Like "Breaking Glass," these lyrics have a paranoid bent to them.  It seems to me to be a song about confusion and searching for meaning, finding some sort of connection only in "she" who is "moving to define" and has "messages for everyone" in "a world of light... she's gonna open our eyes up."  "She" might be "a woman's hips" or she may be inspiration or she might be music itself.  I don't really know, but I think they're evocative and fit the music perfectly.  I also think the song is more effective here, as a full-speed set closer, then where it sits on Remain In Light, in the middle of side one.

I lost interest with Talking Heads around the True Stories record in 1986, and I'd never loved them that much in the first place, so I spent years wondering why so many of my music friends spoke of them in hushed tones.  This live album has led me back to them with a vengeance, and now I'm a slobbering fan of the first four albums.  Props to my boy Quinn, who was always waaaaay ahead of me on this one.

That leads us, finally, to thread #3, which I'll call the Secret Weapon, or The Adrian Belew Factor.  Adrian Belew, the guitarist who first came to prominence in Frank Zappa's band, is on both of these albums.

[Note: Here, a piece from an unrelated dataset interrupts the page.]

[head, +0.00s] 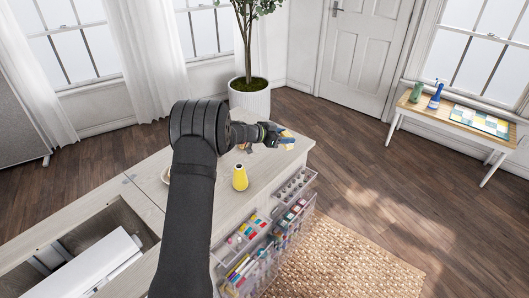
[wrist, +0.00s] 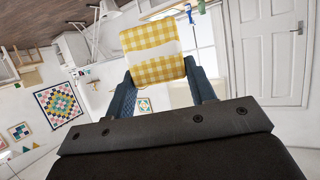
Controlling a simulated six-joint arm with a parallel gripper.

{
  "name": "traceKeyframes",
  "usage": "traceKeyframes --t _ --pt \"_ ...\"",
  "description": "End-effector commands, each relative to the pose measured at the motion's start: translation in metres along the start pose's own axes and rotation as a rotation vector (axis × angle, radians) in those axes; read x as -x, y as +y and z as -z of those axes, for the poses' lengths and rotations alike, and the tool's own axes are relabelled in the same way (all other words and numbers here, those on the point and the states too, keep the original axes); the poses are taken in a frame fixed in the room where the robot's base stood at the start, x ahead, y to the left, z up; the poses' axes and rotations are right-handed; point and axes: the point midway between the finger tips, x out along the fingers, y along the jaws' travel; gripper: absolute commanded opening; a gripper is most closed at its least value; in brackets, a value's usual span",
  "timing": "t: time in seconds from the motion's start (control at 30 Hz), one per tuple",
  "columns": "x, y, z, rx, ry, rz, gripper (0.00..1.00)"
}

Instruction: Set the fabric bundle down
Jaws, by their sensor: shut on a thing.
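The fabric bundle (wrist: 150,40) is yellow-and-white gingham with a plain white band around its middle. In the wrist view it sits between the two blue fingers of my gripper (wrist: 160,72), which is shut on it. In the head view my gripper (head: 280,137) is at the far end of the pale cabinet top (head: 215,205), and only a small yellow part of the bundle (head: 287,133) shows there. I cannot tell from these views whether the bundle touches the top.
A yellow cone-like object (head: 240,178) stands on the cabinet top, nearer than my gripper. Clear racks of sewing supplies (head: 245,262) hang on the cabinet's right side. A potted plant (head: 249,97) stands behind. A small table (head: 460,118) with bottles is at the far right.

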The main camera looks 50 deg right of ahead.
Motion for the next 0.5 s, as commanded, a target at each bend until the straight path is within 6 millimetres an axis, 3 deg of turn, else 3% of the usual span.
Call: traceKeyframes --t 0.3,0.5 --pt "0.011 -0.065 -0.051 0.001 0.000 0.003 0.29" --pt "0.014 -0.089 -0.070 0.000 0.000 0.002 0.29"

Belew has had a truly astonishing career; check this out:

1977-1978-- Frank Zappa's band
1978-1979, 1990-- David Bowie's band
1979-1982-- Talking Heads
1981-Present-- King Crimson
1982-Present-- Solo Career (including top 40 hit "Oh Daddy")
1985-1989-- The Bears

and those are just the highlights.  Belew has played in four of the most admired bands in rock history, and can walk into just about any Starbucks without being recognized.  That's a great career.  And I think he's the secret ingredient that allowed me finally to find a way in to Bowie and Talking Heads' music.

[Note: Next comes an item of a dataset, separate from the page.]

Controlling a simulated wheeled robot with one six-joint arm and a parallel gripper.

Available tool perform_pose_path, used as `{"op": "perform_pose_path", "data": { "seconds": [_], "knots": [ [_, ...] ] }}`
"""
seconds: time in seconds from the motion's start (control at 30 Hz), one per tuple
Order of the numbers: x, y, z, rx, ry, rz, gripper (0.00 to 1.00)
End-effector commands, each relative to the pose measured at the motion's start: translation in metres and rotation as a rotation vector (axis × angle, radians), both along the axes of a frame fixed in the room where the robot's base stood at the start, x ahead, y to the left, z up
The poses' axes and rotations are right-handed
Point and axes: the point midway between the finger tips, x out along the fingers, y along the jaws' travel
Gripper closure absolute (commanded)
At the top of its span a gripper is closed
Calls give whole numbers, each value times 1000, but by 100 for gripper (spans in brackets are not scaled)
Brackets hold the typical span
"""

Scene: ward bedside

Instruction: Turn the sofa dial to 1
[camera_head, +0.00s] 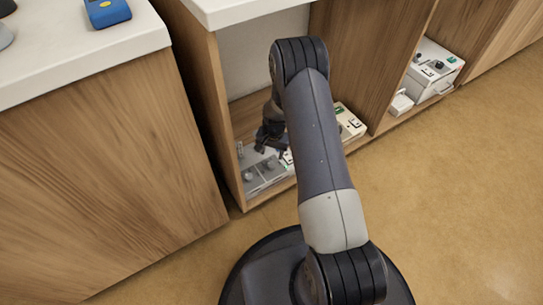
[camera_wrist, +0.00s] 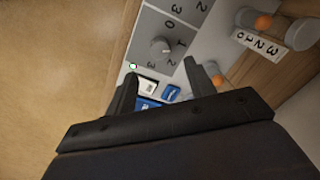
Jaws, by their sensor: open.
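A grey control panel (camera_wrist: 143,32) shows in the wrist view with a round grey dial (camera_wrist: 161,48) on it. Numbers 0, 1, 2 and 3 are printed around this dial; which one its pointer meets is too small to tell. No readable word marks it as the sofa dial. My gripper (camera_wrist: 160,71) is open, its fingers apart on either side just below the dial, with nothing seen between them in its hold. In the head view the panel (camera_head: 268,175) lies low in the open cabinet bay, with my gripper (camera_head: 262,148) above it, partly behind my arm.
White and blue switches (camera_wrist: 170,93) and a green light (camera_wrist: 132,66) sit near the dial. Wooden cabinet walls (camera_head: 205,100) flank the bay. Another white device (camera_head: 437,68) stands in the right bay.

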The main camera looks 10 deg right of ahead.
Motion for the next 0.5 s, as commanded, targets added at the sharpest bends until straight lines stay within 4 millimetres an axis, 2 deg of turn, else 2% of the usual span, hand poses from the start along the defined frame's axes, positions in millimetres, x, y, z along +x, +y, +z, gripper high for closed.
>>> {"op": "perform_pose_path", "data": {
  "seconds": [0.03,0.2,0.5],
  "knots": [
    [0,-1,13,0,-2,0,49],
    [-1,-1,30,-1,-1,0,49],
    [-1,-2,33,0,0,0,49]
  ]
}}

It's undeniable that some people just simply and dramatically improve the projects they work on.  Throughout rock history, there are guys like Belew who sit just outside the spotlight but who are the straw that stirs the drink.  I think it's probable that what allowed me back into these artists' catalogs was my love for Belew's guitar.  Once you know he's in both bands, his tone in unmistakable on both of these tracks, and on the live Talking Heads clip, he's having so much fun and performing at such a high level that you can't help but love him.  Go to 5:18 and listen to his solo from there to the end-- it's completely original and thrilling (so original that the cameraman can't find him).  That's the great thing about being a lifelong music listener-- eventually, my path crossed with these terrific songs in the way that allowed me truly to hear them, and now I can pass them along to you.  it's a great lesson to remember: being a critical listener means not only having an opinion, but being willing to revisit it.

So today's nominations for the comment section are:

1) Recommendations for live albums worth owning.
2) Most unsung heroes of rock 'n' roll.

Have a great MLK weekend.  See you on the other side.

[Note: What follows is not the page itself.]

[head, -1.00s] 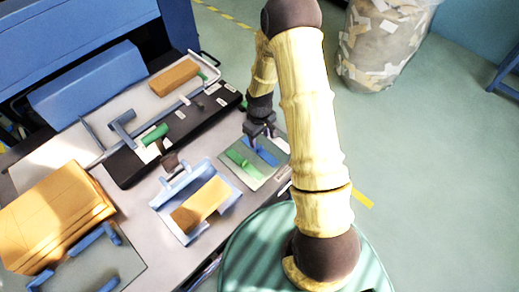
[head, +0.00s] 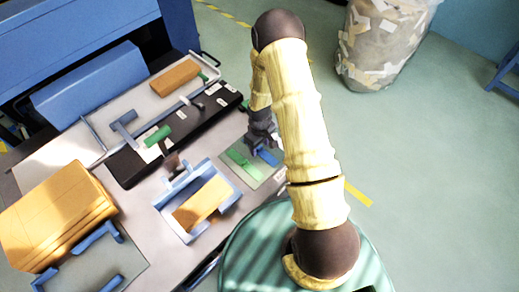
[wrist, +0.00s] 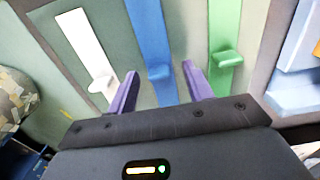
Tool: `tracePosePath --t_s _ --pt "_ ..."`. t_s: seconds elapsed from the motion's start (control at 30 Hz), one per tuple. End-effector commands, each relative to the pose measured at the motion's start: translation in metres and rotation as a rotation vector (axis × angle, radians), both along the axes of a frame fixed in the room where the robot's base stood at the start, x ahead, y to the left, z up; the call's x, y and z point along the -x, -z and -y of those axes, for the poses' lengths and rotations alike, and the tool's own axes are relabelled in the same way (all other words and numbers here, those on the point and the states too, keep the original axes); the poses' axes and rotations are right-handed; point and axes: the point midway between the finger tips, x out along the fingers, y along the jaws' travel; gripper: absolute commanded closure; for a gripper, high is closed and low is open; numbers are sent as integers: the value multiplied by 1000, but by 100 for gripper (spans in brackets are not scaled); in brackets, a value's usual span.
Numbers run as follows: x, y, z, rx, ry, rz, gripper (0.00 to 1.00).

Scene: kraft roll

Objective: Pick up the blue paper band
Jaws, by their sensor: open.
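The blue paper band (wrist: 150,40) is a flat strip with a small raised tab, lying on a grey-green board between a white band (wrist: 84,48) and a green band (wrist: 225,35). My gripper (wrist: 160,72) is open and empty. In the wrist view its two purple fingers stand either side of the blue band's tab, with no visible contact. In the head view, my gripper (head: 261,146) is just above the blue band (head: 268,157) and partly hides it. The green band (head: 244,165) lies to its left there. My arm hides the white band in the head view.
A blue holder (head: 181,232) with a tan block stands left of the board. A long black tray (head: 130,168) lies behind it. Stacked tan sheets (head: 55,215) lie at far left. A bin of paper scraps (head: 385,45) stands on the floor beyond.

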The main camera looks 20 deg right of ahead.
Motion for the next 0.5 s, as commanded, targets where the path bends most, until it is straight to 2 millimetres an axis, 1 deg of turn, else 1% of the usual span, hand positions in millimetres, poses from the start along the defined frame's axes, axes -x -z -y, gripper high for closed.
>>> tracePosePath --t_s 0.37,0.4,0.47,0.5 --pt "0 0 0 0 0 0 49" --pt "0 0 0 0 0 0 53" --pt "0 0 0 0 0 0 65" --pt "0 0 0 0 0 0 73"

David Bowie (studio version):

Talking Heads (live version 1980):
The whole concert is on YouTube-- it's one my favorite things to watch.


  1. These are great calls. I'm in a Talking Heads renaissance as well, driven by Stop Making Sense and the kid's chapter book The Strange Journey of Edward Tulane. I've read the book to the girls 3 times already and it's probably Georgia's favorite book. Total masterwork of children;s lit. Anyhow, it's the story of a china rabbit that gets lost, has many adventures and eventually gets to go home. I've cried each time we finish the book!

    Anyhow, after I read it the first time I just started humming "Home, it's where I want to be but I guess I'm already there" even though I hadn't listened to a talking heads record since around 1989. I added the song to my iphone mix and now the girls regularly request "the Edward Tulane song" on our morning drive to school. This is a welcome break from the Michael Jackson mania that has ruled since his passing and has also led me to rediscover more of their back catalogue. Agree on the guitar sound/parts. Really, really good.

  2. For me, there's a live album that falls squarely into the fifth category. And, I'm in the trust tree, right? Up in the nest? No judging? UB40 live in Moscow. That was my introduction to reggae, which I can now see owes more to 80s Brit pop than to Marley, but I listened to that CD a lot in 9th grade. That and Otis Redding. I was definitely slightly schizo. (I fully expect to be ridiculed for any UB40 mention on this blog- Jeff, do you even have any UB40 in this collection?).

    Next live album that was on heavy rotation was Sting's Bright On The Night. The size of his ego is matched by the strength of those songs and the talent of his band: Darryl Jones (there's a guy who's had an amazing career), Omar Hakim, Kenny Kirkland and Branford Marsalis.

    Never spent much time with Bowie or Talking Heads. I know more about them than I do about their music, key tracks aside. My favorite thing Bowie-related, truthfully, is the Flight of The Conchords bit about him.

    I had a chance to meet David Byrne when I was living in NYC. A friend who worked for Nat Geo was producing a documentary about Brazilian music, and she asked if I would be the "sound guy" for the interview with David Byrne. It took place in someone's apartment on the upper westside, overlooking the Hudson. It was one of those crazy hot and humid summer days in NYC, and Byrne showed up on his bicycle, said he'd ridden up from Chelsea or Tribeca. He was drenched. He brought his own makeup and had to show me how to use the mic I'd borrowed. I remember him being very polite and...weird, but as soon as the camera was rolling he transformed, totally charismatic. When the interview was over, he handed me the clip-on mic, weird Bryne reappeared, grabbed his bike and got in the elevator. Precisely how I would have imagined the afternoon going.

  3. The 20K list is classified, I'm afraid. I did see UB40 on the Rat In The Kitchen tour, and they were, hands down, one of the worst live acts I've ever seen. I left after about 20 minutes, driven to the parking lot out of sheer bewildered boredom. The Moscow crowd must have been more inspiring than Merriweather Post Pavilion. Totally agree with you about Bring On The Night-- terrific record.